Members commenced their discussion of the international economy by observing that global growth had eased in the second half of 2018 and looked to have continued at around this more moderate rate in 2019. Growth in Australia’s major trading partners was also expected to continue at around this slower pace over 2019 and 2020. Members also observed that the outlook for China continued to be a significant uncertainty for the global growth outlook, as were trade tensions, which had escalated again between the United States and China immediately prior to the meeting. Global financial conditions had become more accommodative since the turn of the year. Members noted that this could lead to stronger growth than expected, although there were still risks of events occurring that could lead to both tighter financial conditions and lower global growth.

March quarter GDP growth had been stronger than expected in the United States and the euro area, but had been quite weak in a number of trade-intensive economies in east Asia. The latest monthly data had shown that growth in Chinese industrial production, fixed asset investment and total social financing had increased, suggesting momentum had picked up in response to targeted policy easing by the Chinese authorities. Conditions in Chinese property markets had also strengthened. Members noted that economic sentiment in China had improved since the beginning of the year, partly because small to medium-sized businesses were obtaining improved access to finance and government infrastructure spending was boosting demand.

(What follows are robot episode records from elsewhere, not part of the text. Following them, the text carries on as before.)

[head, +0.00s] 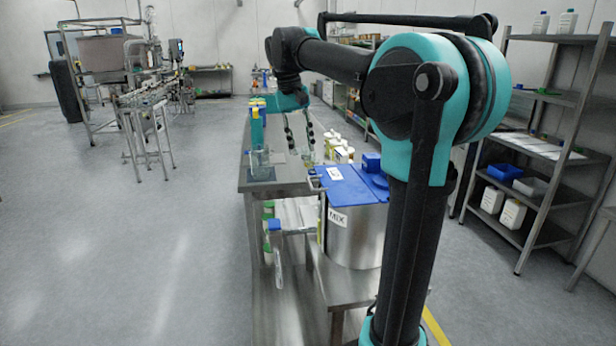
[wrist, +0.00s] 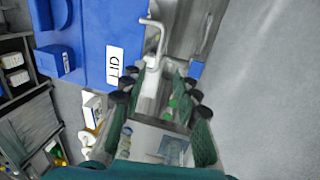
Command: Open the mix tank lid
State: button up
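The mix tank (head: 354,232) is a steel drum labelled MIX on a low steel stand. Its blue lid (head: 345,188) lies flat and closed on top; it also fills the upper left of the wrist view (wrist: 90,25), with a LID label. A bent metal handle (head: 315,182) sticks out from the lid's left edge. In the wrist view the handle (wrist: 153,42) is ahead of my fingertips. My gripper (head: 299,152) is open and empty, behind and above the tank in the head view. In the wrist view its fingers (wrist: 160,78) are spread, apart from the handle.
A steel table (head: 262,183) with a glass beaker (head: 260,163) and several bottles stands behind the tank. A blue-ended pipe (head: 275,228) juts out left of the tank. Shelves (head: 540,165) stand at right.

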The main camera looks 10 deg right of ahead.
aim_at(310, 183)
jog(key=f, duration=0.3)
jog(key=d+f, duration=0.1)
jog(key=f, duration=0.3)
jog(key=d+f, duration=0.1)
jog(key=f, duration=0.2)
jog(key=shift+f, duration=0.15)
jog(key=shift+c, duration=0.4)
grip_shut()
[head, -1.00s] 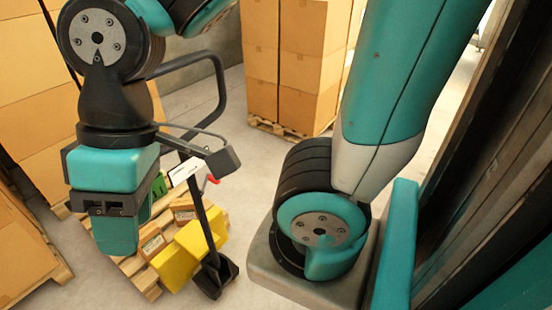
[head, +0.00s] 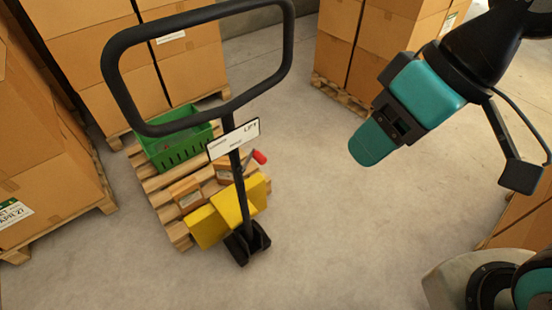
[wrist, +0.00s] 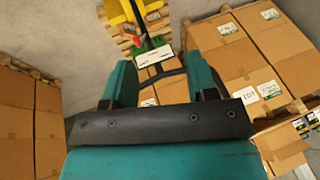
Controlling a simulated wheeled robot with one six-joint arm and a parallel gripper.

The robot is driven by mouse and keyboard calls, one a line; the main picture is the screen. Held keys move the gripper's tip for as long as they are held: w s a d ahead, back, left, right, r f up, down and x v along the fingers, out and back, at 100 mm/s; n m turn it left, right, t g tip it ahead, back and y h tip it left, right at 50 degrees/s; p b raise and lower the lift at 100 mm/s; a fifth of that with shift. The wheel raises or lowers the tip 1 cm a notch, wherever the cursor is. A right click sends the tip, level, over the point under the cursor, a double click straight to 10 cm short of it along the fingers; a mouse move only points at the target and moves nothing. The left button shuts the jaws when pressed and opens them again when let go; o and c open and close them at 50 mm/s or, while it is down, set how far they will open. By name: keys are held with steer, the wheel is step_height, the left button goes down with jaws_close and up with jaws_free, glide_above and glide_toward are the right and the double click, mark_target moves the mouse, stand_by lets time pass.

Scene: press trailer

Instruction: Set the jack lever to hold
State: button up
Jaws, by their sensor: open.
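The pallet jack's black loop handle (head: 192,131) stands on a dark post in the head view. A white plate (head: 234,139) crosses the post; I can read LIFT at its right end, and its other print is too small. The red-tipped jack lever (head: 260,157) is just below the plate, right of the post. My gripper (head: 374,142) is in the air to the right, apart from the jack. In the wrist view my gripper (wrist: 160,72) is open and empty; the plate (wrist: 154,56) and red lever tip (wrist: 137,41) show beyond and between the fingers.
The yellow jack body (head: 207,226) meets a wooden pallet (head: 149,182) with a green crate (head: 178,152) and small boxes. Stacked cartons (head: 45,150) stand left, with more (head: 345,45) behind. Bare floor (head: 330,230) lies between jack and arm.

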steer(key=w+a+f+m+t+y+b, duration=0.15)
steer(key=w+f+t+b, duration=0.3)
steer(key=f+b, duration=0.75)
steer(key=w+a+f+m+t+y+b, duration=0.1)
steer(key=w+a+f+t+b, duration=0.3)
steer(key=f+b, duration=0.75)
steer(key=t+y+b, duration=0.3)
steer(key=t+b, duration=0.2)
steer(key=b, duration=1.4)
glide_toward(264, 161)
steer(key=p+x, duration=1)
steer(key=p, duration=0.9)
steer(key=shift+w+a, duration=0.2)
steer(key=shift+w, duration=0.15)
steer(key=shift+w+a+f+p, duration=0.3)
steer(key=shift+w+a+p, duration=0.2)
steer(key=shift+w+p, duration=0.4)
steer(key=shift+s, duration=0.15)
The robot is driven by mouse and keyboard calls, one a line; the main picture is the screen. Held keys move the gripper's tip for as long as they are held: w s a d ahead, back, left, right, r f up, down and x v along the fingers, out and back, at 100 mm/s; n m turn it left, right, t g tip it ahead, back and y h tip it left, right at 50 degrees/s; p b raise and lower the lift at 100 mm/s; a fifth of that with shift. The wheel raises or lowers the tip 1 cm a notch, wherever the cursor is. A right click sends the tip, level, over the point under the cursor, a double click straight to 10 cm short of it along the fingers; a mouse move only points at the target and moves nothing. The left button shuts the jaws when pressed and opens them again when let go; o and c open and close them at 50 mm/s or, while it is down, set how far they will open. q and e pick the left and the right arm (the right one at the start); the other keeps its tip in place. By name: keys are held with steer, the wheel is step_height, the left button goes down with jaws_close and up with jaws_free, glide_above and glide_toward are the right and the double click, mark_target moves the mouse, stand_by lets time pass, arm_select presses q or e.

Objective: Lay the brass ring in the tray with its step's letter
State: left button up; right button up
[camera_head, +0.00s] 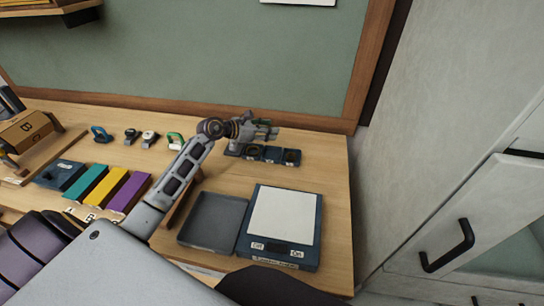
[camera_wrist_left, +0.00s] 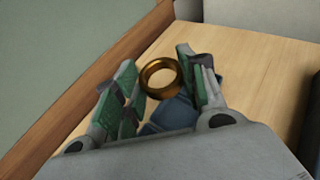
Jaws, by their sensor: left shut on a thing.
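My left gripper (camera_head: 264,131) is over the row of small dark trays at the back right of the bench. In the left wrist view, my left gripper (camera_wrist_left: 158,84) is shut on the brass ring (camera_wrist_left: 161,92), which sits between its fingertips. A blue-grey shape (camera_wrist_left: 172,116), likely one of the trays, shows below the ring. In the head view the trays include a middle one (camera_head: 272,155) and a right one (camera_head: 292,158); the left end is partly hidden by the gripper. I cannot read letters on them. My right gripper is not in view.
A grey open tray (camera_head: 214,222) and a blue scale-like device (camera_head: 284,225) with a white plate stand at the front right. Teal, yellow and purple blocks (camera_head: 128,192) with letter cards lie left. Several small parts (camera_head: 149,137) line the back. A green board rises behind.

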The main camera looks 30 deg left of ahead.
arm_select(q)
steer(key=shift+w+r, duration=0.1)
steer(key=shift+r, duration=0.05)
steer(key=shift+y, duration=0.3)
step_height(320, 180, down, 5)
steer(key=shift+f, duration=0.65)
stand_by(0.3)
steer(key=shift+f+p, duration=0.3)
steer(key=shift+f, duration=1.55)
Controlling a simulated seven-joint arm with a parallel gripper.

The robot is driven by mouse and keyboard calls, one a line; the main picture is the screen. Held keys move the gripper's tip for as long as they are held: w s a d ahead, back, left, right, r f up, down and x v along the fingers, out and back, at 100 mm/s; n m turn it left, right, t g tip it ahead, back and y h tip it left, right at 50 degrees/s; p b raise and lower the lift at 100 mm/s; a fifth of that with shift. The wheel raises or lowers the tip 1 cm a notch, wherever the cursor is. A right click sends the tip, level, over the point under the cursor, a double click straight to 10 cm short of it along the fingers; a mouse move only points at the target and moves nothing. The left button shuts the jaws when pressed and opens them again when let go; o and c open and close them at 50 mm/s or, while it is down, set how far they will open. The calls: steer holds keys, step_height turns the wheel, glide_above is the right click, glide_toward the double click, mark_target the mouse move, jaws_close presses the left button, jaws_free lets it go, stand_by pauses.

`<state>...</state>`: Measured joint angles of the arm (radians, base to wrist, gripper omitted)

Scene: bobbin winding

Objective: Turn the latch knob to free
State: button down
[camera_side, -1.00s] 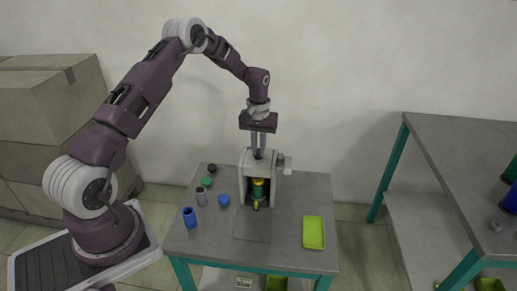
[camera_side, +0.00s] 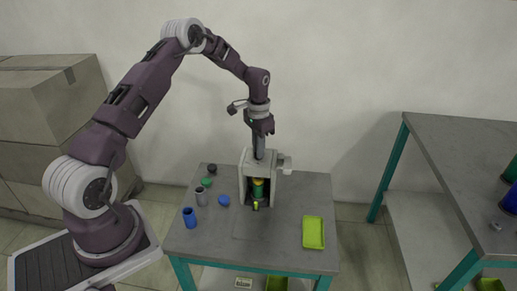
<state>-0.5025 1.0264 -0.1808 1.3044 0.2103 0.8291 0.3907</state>
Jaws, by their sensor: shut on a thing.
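The winding machine (camera_side: 246,177) is a light grey housing near the back middle of the grey table. Inside its open front a bobbin with green and yellow parts (camera_side: 258,188) stands upright. My gripper (camera_side: 259,155) points straight down over the top of the housing, shut on the latch knob, which is mostly hidden between the fingers. A grey fitting (camera_side: 285,164) sticks out at the housing's upper right.
Blue (camera_side: 189,217) and grey (camera_side: 201,196) spools stand on the left of the table (camera_side: 275,245), near blue (camera_side: 224,200), green (camera_side: 206,182) and black (camera_side: 212,168) caps. A lime tray (camera_side: 313,232) lies at right. The front middle is clear.

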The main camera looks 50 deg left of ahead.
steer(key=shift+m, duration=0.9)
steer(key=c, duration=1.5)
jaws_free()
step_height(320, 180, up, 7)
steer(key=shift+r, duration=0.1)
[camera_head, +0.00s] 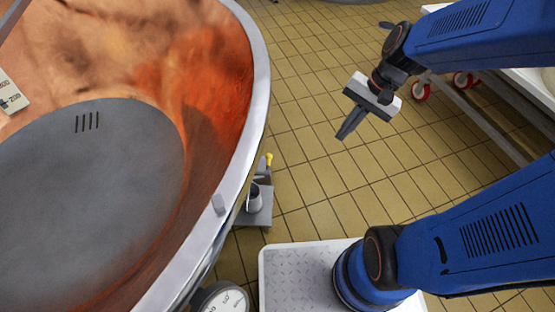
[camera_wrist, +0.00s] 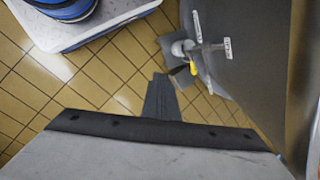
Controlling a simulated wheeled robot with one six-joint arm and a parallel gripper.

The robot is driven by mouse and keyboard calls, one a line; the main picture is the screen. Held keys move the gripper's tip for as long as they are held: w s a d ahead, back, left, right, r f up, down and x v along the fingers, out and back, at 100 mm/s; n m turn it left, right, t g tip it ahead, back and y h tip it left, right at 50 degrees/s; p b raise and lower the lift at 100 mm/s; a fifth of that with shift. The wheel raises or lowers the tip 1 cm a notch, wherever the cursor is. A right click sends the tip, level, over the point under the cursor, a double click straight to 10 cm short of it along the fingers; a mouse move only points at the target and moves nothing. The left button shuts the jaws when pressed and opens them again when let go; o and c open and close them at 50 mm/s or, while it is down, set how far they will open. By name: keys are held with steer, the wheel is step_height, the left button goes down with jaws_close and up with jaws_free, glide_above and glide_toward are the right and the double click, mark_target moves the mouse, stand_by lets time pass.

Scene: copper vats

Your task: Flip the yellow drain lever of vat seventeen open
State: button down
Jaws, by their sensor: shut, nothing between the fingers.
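The large copper vat (camera_head: 225,75) fills the left of the head view. No number seventeen can be read on it. The yellow drain lever (camera_head: 269,159) peeks out past the vat's right side, above a grey drain fitting (camera_head: 255,197). In the wrist view the yellow lever (camera_wrist: 193,68) is small, on the fitting beside the vat's dark wall (camera_wrist: 245,60). My gripper (camera_head: 342,135) is shut and empty, hanging over the tiled floor to the right of the lever and apart from it. In the wrist view my fingertips (camera_wrist: 159,76) show left of the lever.
A round dial gauge (camera_head: 220,299) sits low at the vat's front. A wheeled trolley with red castors (camera_head: 422,91) stands at the back right. Tiled floor (camera_head: 310,185) between the vat and my arm is clear.

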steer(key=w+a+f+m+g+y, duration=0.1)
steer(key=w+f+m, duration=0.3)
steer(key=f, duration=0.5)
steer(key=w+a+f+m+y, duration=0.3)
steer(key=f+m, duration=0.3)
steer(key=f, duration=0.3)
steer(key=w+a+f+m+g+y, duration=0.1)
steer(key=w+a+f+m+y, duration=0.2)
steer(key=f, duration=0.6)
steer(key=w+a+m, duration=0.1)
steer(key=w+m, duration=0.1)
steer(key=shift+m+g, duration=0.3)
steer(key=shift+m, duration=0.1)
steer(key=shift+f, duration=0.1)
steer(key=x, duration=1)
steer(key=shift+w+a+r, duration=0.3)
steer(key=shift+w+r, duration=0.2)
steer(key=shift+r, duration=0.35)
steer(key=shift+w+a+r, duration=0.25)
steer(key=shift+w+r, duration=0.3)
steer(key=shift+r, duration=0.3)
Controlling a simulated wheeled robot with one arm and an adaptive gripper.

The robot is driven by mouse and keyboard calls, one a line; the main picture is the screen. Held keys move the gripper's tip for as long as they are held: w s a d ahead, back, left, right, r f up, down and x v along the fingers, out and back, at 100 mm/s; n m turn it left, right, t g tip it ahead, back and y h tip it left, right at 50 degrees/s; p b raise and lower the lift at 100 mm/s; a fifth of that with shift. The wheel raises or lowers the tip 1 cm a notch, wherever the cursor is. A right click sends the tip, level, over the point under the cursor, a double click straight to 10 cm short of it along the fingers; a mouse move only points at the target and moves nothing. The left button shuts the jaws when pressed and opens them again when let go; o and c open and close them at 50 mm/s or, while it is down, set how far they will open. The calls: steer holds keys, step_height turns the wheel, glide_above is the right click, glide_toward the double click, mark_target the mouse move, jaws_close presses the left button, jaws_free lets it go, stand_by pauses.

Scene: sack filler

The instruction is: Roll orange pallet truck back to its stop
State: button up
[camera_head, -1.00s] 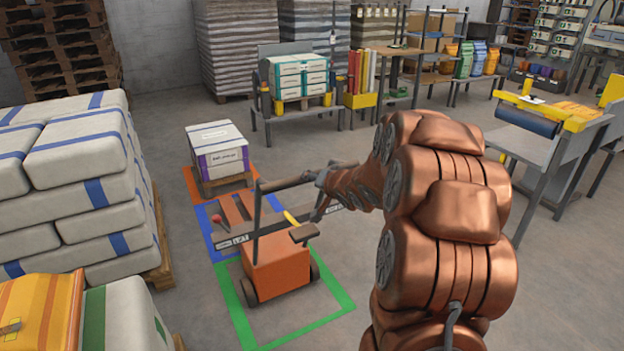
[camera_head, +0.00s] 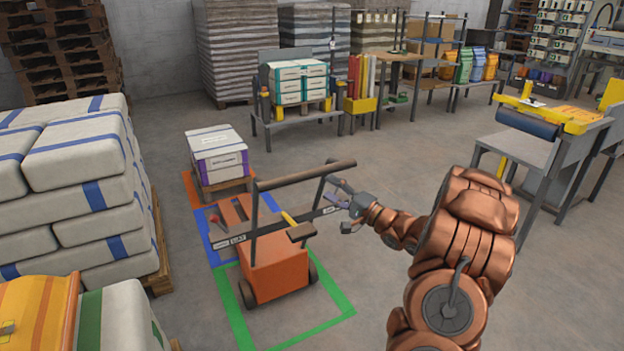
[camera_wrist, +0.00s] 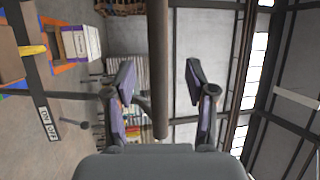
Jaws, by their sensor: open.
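The orange pallet truck (camera_head: 276,268) stands on the floor, its body inside the green outline (camera_head: 337,318). Its upright frame carries a dark handle bar (camera_head: 305,175); a lever strip marked with small labels crosses the frame. My gripper (camera_head: 346,208) is open and empty, right of the frame and below the bar's right end in the head view. In the wrist view, the handle bar (camera_wrist: 158,70) runs down the picture between the open fingers of my gripper (camera_wrist: 160,82). I cannot tell its depth from them. The truck's forks are partly hidden by the frame.
Beyond the truck lie a blue outline (camera_head: 205,228) and an orange outline with a boxed pallet (camera_head: 218,158). White sacks (camera_head: 75,155) are stacked on a pallet at left. A grey bench (camera_head: 530,150) stands at right.

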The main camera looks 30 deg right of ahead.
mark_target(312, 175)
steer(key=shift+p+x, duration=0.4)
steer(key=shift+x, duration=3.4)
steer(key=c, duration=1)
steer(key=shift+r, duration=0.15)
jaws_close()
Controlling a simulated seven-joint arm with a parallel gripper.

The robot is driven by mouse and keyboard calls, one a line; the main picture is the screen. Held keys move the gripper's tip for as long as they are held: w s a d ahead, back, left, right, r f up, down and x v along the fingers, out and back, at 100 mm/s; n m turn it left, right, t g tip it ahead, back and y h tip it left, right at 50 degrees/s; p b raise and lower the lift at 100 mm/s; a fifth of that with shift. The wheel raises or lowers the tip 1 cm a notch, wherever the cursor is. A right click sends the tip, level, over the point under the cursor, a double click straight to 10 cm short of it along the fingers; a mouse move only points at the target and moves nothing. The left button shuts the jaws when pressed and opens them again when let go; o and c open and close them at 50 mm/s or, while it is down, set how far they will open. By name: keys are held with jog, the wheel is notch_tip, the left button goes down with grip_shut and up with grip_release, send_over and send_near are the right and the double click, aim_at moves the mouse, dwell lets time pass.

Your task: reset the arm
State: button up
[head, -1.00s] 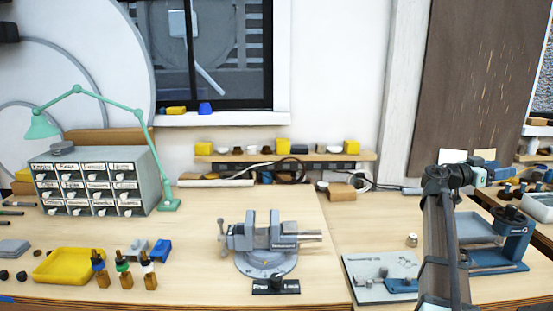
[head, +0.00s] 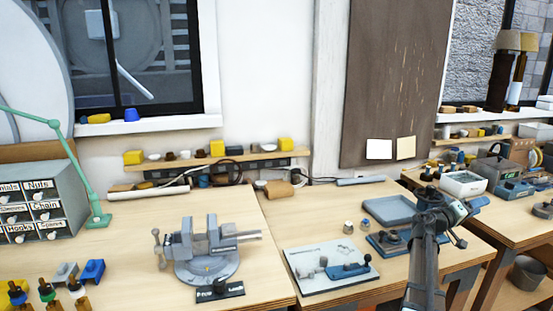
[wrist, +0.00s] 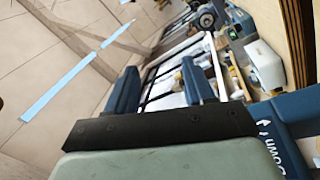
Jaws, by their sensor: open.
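My gripper shows in the wrist view (wrist: 160,90), with two blue fingers standing apart and nothing visible between them. In the head view my dark arm (head: 425,260) rises at the lower right, over the right part of the bench. The gripper's fingers are hard to make out in the head view. The wrist view is tilted and shows the floor at left and bench items beyond the fingers.
A grey vise (head: 205,250) stands on the bench, left of my arm. A pale board with blue parts (head: 315,270) and a grey tray (head: 388,210) lie near the arm. A drawer cabinet (head: 40,205) is at left. Bare benchtop lies right of the vise.

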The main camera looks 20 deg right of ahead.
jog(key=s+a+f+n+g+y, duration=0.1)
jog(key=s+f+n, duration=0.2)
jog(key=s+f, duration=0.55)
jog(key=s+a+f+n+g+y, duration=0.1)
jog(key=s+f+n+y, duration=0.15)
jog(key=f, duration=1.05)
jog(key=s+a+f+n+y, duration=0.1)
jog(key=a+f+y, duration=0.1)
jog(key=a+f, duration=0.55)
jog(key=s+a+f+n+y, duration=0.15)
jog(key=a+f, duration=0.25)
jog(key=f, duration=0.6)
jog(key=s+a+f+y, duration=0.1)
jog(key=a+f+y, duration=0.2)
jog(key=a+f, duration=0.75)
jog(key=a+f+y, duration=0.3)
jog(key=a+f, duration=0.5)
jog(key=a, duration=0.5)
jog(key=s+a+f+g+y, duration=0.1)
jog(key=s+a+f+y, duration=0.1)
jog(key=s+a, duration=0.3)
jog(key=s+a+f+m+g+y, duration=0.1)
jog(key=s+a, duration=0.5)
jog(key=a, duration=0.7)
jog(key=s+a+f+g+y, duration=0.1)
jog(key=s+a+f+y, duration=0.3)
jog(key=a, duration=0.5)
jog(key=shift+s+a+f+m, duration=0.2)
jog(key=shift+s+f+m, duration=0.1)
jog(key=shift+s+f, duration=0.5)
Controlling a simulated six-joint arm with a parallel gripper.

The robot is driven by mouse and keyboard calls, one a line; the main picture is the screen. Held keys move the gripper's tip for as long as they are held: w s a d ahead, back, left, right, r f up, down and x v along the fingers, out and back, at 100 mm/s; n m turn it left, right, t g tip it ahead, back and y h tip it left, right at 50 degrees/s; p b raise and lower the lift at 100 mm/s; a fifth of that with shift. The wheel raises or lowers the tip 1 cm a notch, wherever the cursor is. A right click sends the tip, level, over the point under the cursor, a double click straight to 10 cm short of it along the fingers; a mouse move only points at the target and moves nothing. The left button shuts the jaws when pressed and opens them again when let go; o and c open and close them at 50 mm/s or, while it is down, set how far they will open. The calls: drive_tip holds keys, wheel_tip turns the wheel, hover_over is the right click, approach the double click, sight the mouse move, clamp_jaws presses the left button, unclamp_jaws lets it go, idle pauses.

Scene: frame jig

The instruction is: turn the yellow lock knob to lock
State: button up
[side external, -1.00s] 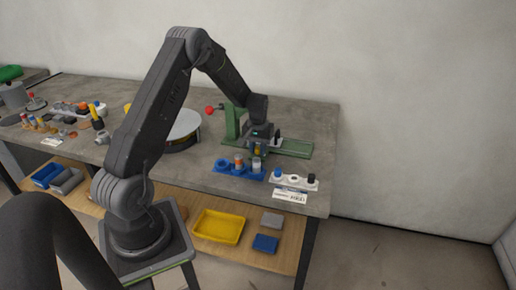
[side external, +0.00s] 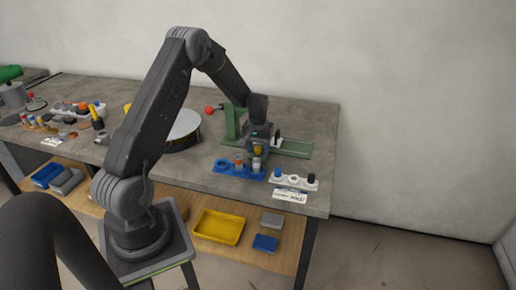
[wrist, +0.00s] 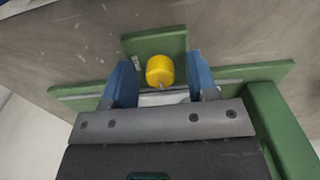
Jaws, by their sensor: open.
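The yellow lock knob (wrist: 160,70) is a rounded yellow piece with a small pale pointer, at the green jig (wrist: 156,45). In the wrist view my gripper (wrist: 162,76) is open, with one blue finger on each side of the knob. A small gap shows on both sides, so the fingers look clear of it. In the side external view a bit of the yellow knob (side external: 258,149) shows at my gripper (side external: 257,153); the arm's end hides most of that spot.
A green post with a red ball lever (side external: 209,110) stands just left of my gripper. A blue holder with small cylinders (side external: 238,173) and a white holder (side external: 293,181) are at the table's front edge. A round drum (side external: 184,127) is further left.

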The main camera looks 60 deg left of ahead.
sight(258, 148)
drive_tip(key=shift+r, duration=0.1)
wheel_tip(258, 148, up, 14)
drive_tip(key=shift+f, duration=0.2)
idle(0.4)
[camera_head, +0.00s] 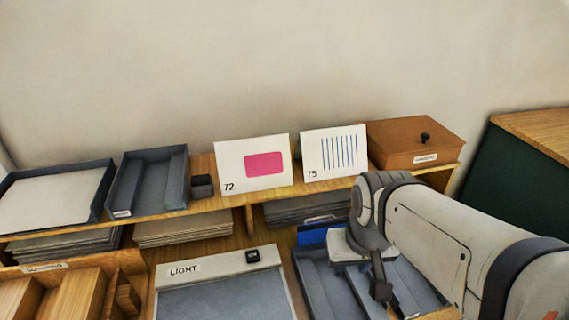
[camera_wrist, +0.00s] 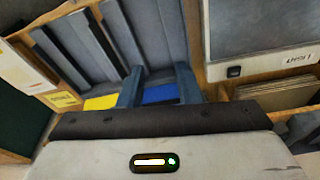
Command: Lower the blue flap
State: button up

Members noted that the sharp slowing in global trade had been related to slowing growth in China. The decline in the value of Chinese imports had been broadly based across regions, although the large decline in the value of trade with the United States suggested that trade diversion as a result of new tariffs had also been a factor. Growth in China was expected to slow gradually over the forecast period to the middle of 2021. This was expected to continue to weigh on external demand for trade-intensive economies in east Asia and the euro area; recent data on export orders in east Asia had been subdued.

Members discussed various longer-term policy initiatives in China, including policies on investment abroad and modernisation of China’s manufacturing sector. China’s infrastructure investment abroad had served to support land and sea trade routes, although there had been some challenges that Chinese authorities had been addressing. Members also noted the authorities’ efforts to promote innovation, particularly in China’s technology sector, and to upgrade the Chinese manufacturing sector significantly.

For some economies, the slowing in external demand had been accompanied by lower investment and investment intentions. In some east Asian economies in particular, including South Korea, the turn in the cycle in the global electronics industry had dampened exports and investment. Members noted that firms would also be less likely to commit to long-term investments given the uncertainty around the evolution of international trade policy.

In many economies, domestically focused sectors, such as services and retail trade, had been more resilient than externally focused sectors. This was particularly the case in the advanced economies, where tight labour market conditions had supported growth in spending. Unemployment rates had remained around multi-decade lows in many advanced economies and wages growth had increased noticeably. In the United States and Japan, recent wage increases had been larger for low-wage earners than high-wage earners.

Core inflation had remained subdued in most economies and, following weaker inflation data in the United States, was below target in the three major advanced economies.

There had been some large movements in commodity prices over recent months. Iron ore prices had remained high as a result of supply disruptions in Brazil and Australia. Oil prices had also risen, which had led to higher headline consumer price inflation in most economies and was expected to flow through to higher prices for Australian liquefied natural gas exports over the following couple of quarters. As a result, the forecast for Australia’s terms of trade had been revised higher, but they were still expected to decline over the forecast period to the middle of 2021.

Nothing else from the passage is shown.